Carlos Cervantes

Carlos Cervantes
Artist Carlos Cervantes is the only person in New Mexico convicted of a nonviolent crime who is still on parole under indeterminate sentencing laws that were repealed 45 years ago. Credit: Gustavo Martínez Contreras

In 2025, Carlos Cervantes celebrated his first birthday in almost 50 years as a free man. My reporting on his decades-long parole, due to an outdated and overturned law, resulted in his being released from parole.

Carlos Cervantes wearing a Lupita shirt and holding the document releasing him from parole.
Carlos with the document affirming his release from parole.

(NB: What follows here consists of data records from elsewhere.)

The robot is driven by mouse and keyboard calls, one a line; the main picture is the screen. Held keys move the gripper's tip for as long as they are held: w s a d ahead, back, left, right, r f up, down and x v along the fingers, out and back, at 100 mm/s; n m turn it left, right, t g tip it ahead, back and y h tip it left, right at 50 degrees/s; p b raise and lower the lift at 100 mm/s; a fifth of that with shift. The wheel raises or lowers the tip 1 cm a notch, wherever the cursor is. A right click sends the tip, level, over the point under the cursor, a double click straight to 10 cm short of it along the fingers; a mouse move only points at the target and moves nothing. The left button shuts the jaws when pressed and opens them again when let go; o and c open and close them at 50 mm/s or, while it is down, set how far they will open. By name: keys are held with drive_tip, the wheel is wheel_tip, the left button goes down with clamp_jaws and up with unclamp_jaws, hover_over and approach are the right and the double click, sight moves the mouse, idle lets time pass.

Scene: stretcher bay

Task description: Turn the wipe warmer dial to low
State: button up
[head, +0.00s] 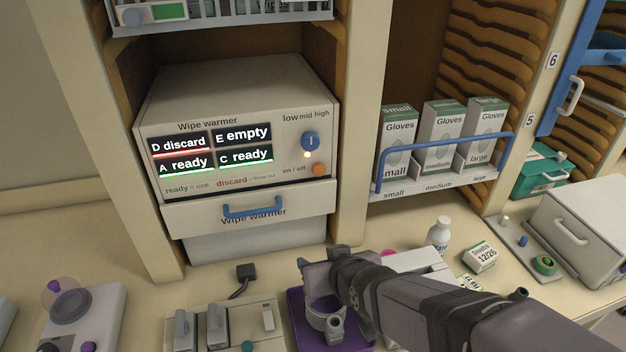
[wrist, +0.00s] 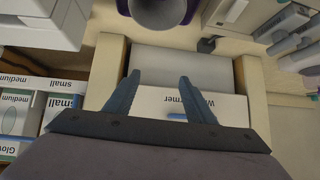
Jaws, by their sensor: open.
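The wipe warmer (head: 160,113) is a beige box in the cabinet bay in the head view. Its blue dial (head: 310,141) is at the upper right of the front, under the words low, mid and high. The dial's white mark looks about upright, toward mid. My gripper (wrist: 158,84) is open and empty in the wrist view, its two fingers spread in front of the warmer's drawer. In the head view my arm's end is over the counter, below and in front of the warmer, apart from the dial. The fingertips are not clear there.
An orange on/off button (head: 320,170) is below the dial. The drawer's blue handle (head: 253,208) sticks out beneath the display. A blue rail (head: 445,158) guards the glove boxes on the right. A white bottle (head: 439,233) and several other items stand on the counter.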

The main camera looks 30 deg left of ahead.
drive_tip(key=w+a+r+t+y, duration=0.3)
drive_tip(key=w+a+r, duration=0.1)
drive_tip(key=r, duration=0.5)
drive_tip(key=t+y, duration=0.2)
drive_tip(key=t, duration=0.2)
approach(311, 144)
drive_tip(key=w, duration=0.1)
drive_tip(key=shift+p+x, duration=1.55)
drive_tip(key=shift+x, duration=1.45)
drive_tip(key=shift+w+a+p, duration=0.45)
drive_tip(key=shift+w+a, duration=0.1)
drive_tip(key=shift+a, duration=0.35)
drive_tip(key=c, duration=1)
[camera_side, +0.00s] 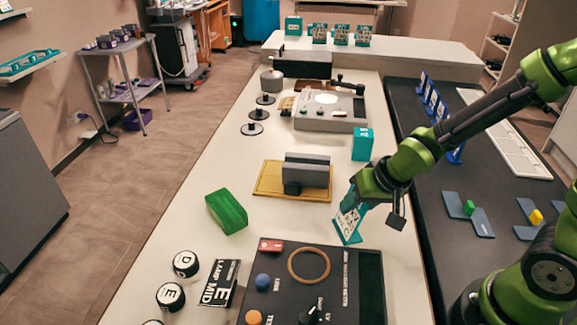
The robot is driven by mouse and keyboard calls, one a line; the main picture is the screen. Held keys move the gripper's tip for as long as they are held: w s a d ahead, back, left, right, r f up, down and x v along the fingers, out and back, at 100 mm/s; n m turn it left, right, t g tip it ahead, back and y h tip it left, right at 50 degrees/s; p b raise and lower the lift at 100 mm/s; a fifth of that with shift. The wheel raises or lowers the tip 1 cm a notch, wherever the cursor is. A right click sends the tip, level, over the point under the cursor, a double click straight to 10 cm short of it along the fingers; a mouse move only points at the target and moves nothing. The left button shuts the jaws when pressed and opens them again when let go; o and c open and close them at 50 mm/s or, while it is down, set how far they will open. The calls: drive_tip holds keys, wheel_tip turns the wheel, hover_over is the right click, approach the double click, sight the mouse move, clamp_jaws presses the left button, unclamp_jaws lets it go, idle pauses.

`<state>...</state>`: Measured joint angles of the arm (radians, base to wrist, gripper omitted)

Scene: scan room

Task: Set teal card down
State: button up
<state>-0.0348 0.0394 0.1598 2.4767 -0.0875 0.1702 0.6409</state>
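The teal card (347,222), with white and dark print on its face, is at the right part of the white table, between the grey block and the black panel. It is tilted, and its lower edge is at or just above the table top; I cannot tell if it touches. My gripper (359,193) is at the card's upper end and appears shut on it. The fingertips are mostly hidden by the card and my wrist.
A teal box (363,144) stands behind my gripper. A black panel (345,290) with a tan ring lies in front. Similar cards (341,35) stand at the back.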

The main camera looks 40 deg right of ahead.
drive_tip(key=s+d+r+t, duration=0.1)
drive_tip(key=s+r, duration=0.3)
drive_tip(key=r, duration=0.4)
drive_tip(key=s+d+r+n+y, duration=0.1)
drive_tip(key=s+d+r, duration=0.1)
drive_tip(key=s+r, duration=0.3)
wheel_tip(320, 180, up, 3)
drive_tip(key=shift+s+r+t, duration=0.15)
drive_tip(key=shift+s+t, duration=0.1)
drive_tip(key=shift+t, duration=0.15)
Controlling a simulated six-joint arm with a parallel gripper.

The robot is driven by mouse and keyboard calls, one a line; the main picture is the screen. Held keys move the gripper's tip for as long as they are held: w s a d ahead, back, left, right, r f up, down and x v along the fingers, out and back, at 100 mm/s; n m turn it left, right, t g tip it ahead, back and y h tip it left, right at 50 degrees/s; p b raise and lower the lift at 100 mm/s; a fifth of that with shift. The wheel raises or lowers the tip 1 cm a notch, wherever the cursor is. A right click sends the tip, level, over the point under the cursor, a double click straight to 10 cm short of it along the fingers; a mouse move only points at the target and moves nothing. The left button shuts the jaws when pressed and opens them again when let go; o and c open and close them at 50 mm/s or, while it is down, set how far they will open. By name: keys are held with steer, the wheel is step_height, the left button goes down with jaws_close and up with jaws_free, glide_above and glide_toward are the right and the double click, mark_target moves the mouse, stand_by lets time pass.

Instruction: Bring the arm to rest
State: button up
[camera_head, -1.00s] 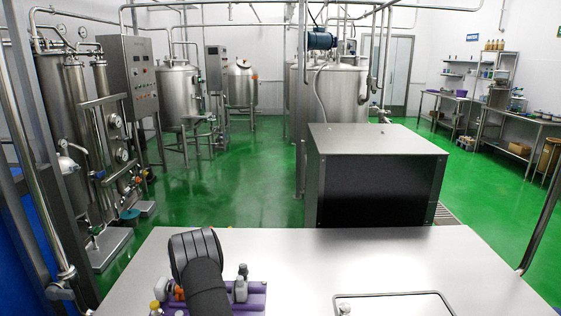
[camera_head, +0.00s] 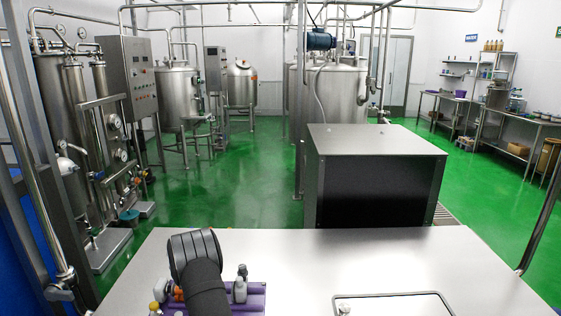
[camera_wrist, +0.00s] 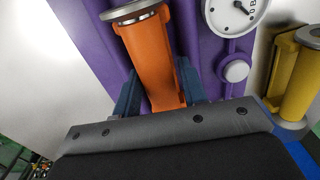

Carlos Cervantes is a muralist and acclaimed Chicano artist from Santa Fe, New Mexico, who spent 41 years on parole. Despite his murals and recognition, his case was forgotten until I met him while documenting his Virgen de Guadalupe artwork and uncovered his story—buried and blurred by bureaucracy, substance use disorder and traumatic brain injuries—to fight for the discharge of this cultural icon. 

Cervantes' story helped shed light in old forgotten sentencing laws and a time when the Chicano movement stood up for those in the Barrios of Santa Fe, a story that is rarely told in this town where cultural pride is mostly associated with Spanish heritage.